Stated task: Exactly repeat the line that contains "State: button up", then every line after it up to and including the final line.

--- Start Information provided ---

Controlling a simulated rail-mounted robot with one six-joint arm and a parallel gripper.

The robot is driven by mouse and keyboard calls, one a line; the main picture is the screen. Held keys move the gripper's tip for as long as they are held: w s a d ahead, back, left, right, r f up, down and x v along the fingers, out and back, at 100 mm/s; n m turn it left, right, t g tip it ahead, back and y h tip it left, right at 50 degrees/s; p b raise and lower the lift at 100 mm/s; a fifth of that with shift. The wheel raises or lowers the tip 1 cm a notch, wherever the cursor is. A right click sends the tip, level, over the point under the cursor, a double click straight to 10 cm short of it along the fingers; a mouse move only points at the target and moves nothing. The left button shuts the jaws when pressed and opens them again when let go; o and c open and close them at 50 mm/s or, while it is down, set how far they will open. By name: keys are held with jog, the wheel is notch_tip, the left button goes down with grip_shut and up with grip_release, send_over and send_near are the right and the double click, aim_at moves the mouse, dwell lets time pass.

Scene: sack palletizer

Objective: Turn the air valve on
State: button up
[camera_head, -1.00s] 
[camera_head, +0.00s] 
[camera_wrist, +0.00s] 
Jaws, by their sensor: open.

--- End Information provided ---

Expected answer:
State: button up
[camera_head, -1.00s] 
[camera_head, +0.00s] 
[camera_wrist, +0.00s] 
Jaws, by their sensor: open.

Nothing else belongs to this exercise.